** Begin Data shown **

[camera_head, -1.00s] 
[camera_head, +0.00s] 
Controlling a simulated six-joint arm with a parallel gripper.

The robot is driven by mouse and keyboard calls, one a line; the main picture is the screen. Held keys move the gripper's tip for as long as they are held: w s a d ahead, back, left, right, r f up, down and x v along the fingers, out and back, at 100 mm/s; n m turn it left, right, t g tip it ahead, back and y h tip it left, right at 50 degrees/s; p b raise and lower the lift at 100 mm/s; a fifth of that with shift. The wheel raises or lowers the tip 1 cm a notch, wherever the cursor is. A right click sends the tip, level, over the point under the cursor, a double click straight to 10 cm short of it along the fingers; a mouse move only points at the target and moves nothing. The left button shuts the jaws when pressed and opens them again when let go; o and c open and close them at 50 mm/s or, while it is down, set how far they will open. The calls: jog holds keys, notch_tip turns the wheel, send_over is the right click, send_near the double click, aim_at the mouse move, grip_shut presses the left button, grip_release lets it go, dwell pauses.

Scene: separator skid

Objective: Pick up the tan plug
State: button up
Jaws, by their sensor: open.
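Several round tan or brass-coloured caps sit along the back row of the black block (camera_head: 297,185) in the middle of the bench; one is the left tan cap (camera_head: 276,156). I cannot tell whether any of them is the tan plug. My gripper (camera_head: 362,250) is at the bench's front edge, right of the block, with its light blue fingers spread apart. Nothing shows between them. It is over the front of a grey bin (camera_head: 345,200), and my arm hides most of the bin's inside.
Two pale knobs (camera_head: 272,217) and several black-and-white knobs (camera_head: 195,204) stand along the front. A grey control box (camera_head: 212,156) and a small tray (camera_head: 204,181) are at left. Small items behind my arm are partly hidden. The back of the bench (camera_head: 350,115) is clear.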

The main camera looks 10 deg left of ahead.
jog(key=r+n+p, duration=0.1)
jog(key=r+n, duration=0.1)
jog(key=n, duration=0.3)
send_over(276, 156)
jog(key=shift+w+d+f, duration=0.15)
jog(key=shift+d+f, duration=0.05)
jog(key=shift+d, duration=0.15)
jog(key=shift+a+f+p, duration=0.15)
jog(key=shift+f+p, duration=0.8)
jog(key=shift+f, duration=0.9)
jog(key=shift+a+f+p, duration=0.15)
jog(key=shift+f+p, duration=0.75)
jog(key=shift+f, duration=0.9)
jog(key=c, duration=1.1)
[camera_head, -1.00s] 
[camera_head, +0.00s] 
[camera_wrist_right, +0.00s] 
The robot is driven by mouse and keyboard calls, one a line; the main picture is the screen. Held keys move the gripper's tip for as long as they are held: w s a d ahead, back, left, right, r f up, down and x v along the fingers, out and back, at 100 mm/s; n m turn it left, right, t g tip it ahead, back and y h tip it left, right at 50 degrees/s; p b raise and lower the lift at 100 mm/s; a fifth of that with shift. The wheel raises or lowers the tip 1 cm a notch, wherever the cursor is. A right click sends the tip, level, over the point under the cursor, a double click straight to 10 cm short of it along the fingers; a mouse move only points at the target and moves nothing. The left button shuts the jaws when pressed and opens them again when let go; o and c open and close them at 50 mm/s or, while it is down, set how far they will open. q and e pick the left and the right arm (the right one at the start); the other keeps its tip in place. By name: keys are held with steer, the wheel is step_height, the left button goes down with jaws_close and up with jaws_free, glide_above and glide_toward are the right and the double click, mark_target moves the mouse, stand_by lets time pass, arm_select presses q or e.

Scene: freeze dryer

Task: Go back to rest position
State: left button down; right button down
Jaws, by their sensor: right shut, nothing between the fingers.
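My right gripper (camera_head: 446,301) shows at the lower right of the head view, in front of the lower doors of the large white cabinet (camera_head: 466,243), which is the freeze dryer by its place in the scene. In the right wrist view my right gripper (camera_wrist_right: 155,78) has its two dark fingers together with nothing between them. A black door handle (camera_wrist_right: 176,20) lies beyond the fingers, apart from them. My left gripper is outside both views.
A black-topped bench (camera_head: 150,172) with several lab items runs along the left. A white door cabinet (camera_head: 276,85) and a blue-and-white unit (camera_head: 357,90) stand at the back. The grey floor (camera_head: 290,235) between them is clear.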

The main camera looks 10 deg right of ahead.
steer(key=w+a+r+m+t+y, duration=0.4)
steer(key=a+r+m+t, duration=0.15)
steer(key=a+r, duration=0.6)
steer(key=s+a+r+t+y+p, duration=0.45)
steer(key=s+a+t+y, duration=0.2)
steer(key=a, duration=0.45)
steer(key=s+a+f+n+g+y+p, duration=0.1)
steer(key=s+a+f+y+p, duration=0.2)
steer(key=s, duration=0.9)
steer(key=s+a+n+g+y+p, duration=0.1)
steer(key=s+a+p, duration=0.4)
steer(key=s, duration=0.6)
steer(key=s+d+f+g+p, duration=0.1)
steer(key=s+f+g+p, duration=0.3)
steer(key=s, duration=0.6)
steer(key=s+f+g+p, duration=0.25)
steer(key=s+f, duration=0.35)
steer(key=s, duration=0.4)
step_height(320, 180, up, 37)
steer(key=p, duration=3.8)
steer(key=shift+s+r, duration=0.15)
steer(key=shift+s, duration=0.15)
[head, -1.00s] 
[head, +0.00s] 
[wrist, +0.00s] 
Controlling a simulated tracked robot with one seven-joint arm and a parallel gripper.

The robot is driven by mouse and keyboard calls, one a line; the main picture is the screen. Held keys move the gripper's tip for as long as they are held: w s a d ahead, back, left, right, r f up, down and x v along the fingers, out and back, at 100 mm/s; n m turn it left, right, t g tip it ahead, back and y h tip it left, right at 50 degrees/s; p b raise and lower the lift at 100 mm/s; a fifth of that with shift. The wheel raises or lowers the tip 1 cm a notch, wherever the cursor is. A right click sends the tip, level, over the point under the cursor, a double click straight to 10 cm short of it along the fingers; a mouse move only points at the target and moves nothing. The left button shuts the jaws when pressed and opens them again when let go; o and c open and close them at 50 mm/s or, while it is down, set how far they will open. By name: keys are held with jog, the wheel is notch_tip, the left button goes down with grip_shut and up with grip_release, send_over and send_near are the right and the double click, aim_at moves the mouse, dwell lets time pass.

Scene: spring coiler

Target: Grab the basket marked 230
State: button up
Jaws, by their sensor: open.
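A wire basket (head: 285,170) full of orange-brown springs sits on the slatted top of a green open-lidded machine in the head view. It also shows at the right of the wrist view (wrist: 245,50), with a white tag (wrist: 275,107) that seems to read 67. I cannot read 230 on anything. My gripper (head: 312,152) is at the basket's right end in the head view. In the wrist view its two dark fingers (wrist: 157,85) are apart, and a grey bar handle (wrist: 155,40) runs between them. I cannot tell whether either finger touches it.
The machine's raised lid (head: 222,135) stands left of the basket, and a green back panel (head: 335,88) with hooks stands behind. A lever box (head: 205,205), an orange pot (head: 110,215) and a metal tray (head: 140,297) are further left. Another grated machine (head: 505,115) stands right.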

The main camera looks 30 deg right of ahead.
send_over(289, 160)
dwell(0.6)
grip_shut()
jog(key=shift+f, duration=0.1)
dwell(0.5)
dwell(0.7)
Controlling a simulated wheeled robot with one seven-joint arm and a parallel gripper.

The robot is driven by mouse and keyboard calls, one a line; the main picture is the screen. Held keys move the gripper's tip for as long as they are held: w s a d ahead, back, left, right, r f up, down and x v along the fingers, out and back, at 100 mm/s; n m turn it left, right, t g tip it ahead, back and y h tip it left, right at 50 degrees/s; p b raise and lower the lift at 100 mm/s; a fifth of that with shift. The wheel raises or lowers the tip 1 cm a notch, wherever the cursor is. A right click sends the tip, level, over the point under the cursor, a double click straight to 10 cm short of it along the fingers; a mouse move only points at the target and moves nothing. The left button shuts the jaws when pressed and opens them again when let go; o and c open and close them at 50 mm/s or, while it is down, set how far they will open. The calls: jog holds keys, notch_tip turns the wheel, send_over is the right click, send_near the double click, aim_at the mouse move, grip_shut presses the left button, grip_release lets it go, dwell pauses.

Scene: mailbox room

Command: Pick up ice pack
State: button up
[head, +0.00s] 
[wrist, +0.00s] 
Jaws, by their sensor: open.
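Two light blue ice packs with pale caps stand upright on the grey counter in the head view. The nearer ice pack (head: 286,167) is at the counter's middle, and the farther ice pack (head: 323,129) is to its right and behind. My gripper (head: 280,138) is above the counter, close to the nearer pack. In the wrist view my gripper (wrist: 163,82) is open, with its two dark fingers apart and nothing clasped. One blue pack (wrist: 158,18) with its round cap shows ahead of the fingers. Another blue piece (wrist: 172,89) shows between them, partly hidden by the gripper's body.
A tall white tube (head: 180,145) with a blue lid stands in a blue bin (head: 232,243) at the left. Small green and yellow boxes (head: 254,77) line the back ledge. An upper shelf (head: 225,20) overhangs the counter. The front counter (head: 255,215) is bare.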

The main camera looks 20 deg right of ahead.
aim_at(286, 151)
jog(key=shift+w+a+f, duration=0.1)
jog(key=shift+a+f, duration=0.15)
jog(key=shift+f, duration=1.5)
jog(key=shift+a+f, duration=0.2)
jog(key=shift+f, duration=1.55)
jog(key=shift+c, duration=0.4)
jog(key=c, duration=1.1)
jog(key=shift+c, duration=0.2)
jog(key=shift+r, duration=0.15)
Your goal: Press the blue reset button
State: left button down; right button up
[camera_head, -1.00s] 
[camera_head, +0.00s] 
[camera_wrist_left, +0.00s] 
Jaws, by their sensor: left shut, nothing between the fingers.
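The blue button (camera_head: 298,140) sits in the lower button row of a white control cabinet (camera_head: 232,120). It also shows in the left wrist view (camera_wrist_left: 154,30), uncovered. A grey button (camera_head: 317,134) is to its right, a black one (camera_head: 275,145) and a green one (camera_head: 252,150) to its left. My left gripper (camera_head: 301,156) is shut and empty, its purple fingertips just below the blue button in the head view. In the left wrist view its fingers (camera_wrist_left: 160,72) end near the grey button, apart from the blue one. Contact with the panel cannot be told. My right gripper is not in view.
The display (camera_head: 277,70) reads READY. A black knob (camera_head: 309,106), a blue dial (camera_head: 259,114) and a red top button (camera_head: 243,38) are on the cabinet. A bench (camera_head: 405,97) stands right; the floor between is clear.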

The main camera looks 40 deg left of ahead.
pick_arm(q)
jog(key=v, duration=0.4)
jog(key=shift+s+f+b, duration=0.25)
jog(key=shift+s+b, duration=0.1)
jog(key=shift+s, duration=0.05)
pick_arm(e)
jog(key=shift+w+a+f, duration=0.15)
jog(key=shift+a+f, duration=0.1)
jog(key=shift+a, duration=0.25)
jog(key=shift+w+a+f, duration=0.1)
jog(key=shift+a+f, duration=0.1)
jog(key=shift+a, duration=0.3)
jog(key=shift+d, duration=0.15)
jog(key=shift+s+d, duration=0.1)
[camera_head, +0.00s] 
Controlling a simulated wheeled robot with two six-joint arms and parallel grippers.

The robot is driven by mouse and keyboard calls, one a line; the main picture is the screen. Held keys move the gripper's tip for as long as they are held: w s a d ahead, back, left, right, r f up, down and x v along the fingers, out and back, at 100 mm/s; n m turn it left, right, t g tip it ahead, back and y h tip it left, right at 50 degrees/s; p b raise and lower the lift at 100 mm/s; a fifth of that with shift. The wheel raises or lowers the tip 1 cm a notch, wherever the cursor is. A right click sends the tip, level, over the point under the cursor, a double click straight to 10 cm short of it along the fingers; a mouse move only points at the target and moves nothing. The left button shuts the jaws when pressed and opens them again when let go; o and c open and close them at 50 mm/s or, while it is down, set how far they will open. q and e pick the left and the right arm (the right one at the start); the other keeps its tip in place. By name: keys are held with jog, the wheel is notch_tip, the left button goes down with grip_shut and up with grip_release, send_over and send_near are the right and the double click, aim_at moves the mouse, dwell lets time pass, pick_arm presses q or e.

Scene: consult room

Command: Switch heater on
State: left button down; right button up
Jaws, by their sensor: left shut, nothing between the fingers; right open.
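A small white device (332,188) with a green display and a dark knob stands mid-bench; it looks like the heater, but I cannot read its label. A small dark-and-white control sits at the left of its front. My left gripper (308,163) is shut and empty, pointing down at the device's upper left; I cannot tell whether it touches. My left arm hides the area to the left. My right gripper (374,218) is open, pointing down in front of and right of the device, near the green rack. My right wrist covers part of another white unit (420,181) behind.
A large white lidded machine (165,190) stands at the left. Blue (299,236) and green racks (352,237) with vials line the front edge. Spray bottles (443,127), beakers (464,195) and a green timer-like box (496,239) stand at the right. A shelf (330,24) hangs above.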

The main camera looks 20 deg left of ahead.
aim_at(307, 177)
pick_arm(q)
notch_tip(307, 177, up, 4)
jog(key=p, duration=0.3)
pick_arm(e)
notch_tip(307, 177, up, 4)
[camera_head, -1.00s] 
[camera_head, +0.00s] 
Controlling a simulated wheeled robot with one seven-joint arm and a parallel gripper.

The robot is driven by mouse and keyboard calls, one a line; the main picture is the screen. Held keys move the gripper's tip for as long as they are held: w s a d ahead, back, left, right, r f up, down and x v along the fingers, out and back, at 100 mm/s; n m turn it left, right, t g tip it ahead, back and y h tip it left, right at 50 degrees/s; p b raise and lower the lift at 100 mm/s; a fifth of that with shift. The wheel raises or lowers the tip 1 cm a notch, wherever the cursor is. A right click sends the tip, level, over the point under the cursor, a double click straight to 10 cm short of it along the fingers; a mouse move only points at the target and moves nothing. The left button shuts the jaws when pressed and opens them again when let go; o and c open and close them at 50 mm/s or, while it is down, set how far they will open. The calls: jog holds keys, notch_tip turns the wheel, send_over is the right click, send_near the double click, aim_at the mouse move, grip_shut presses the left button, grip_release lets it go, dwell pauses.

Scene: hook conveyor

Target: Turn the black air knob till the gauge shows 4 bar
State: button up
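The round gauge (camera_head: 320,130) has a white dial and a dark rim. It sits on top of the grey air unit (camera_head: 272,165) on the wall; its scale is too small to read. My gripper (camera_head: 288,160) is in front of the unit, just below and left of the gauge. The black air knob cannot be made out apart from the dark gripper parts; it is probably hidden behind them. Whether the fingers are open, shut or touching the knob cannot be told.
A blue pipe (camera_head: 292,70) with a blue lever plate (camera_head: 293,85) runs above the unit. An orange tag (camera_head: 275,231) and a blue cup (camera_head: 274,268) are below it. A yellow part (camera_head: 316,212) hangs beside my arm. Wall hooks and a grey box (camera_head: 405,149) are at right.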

** End Data shown **

_Task to complete_. Find every line in the records above that contains the word "parallel", and copy each one.

_Expected output_.
Controlling a simulated six-joint arm with a parallel gripper.
Controlling a simulated tracked robot with one seven-joint arm and a parallel gripper.
Controlling a simulated wheeled robot with one seven-joint arm and a parallel gripper.
Controlling a simulated wheeled robot with two six-joint arms and parallel grippers.
Controlling a simulated wheeled robot with one seven-joint arm and a parallel gripper.

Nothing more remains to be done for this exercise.